» **Required work**:
Retype the listing that follows, word for word.

» **Data provided**:

★ ★ ★ ★

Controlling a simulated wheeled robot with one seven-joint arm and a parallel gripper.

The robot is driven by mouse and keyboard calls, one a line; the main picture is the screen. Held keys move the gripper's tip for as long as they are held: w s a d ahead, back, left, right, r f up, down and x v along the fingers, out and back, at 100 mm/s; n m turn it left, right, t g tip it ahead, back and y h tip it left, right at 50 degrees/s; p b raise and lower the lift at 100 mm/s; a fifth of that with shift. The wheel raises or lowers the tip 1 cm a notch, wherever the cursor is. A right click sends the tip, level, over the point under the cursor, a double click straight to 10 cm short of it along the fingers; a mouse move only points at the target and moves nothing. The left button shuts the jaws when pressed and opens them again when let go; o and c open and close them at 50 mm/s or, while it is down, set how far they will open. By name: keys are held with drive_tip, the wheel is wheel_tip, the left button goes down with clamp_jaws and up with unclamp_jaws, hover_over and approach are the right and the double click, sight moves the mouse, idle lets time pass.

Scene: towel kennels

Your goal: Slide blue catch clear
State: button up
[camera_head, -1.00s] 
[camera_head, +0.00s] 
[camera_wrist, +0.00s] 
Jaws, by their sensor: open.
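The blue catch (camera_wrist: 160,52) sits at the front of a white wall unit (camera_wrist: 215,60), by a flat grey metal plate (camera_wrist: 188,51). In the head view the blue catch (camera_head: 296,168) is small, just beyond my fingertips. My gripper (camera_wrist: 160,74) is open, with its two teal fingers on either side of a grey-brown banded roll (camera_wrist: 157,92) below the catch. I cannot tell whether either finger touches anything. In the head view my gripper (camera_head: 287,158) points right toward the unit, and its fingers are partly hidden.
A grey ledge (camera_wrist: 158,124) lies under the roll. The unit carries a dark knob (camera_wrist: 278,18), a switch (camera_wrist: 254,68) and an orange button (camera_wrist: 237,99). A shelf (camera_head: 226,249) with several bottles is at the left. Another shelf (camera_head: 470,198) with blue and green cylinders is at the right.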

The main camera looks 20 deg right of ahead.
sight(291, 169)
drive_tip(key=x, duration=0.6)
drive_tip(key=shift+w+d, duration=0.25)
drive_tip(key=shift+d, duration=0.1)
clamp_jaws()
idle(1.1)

★ ★ ★ ★

» **Completed task**:
Controlling a simulated wheeled robot with one seven-joint arm and a parallel gripper.

The robot is driven by mouse and keyboard calls, one a line; the main picture is the screen. Held keys move the gripper's tip for as long as they are held: w s a d ahead, back, left, right, r f up, down and x v along the fingers, out and back, at 100 mm/s; n m turn it left, right, t g tip it ahead, back and y h tip it left, right at 50 degrees/s; p b raise and lower the lift at 100 mm/s; a fifth of that with shift. The wheel raises or lowers the tip 1 cm a notch, wherever the cursor is. A right click sends the tip, level, over the point under the cursor, a double click straight to 10 cm short of it along the fingers; a mouse move only points at the target and moves nothing. The left button shuts the jaws when pressed and opens them again when let go; o and c open and close them at 50 mm/s or, while it is down, set how far they will open. By name: keys are held with drive_tip, the wheel is wheel_tip, the left button goes down with clamp_jaws and up with unclamp_jaws, hover_over and approach are the right and the double click, sight moves the mouse, idle lets time pass.

Scene: towel kennels

Your goal: Slide blue catch clear
State: button up
[camera_head, -1.00s] 
[camera_head, +0.00s] 
[camera_wrist, +0.00s] 
Jaws, by their sensor: open.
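The blue catch (camera_wrist: 160,52) sits at the front of a white wall unit (camera_wrist: 215,60), by a flat grey metal plate (camera_wrist: 188,51). In the head view the blue catch (camera_head: 296,168) is small, just beyond my fingertips. My gripper (camera_wrist: 160,74) is open, with its two teal fingers on either side of a grey-brown banded roll (camera_wrist: 157,92) below the catch. I cannot tell whether either finger touches anything. In the head view my gripper (camera_head: 287,158) points right toward the unit, and its fingers are partly hidden.
A grey ledge (camera_wrist: 158,124) lies under the roll. The unit carries a dark knob (camera_wrist: 278,18), a switch (camera_wrist: 254,68) and an orange button (camera_wrist: 237,99). A shelf (camera_head: 226,249) with several bottles is at the left. Another shelf (camera_head: 470,198) with blue and green cylinders is at the right.

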The main camera looks 20 deg right of ahead.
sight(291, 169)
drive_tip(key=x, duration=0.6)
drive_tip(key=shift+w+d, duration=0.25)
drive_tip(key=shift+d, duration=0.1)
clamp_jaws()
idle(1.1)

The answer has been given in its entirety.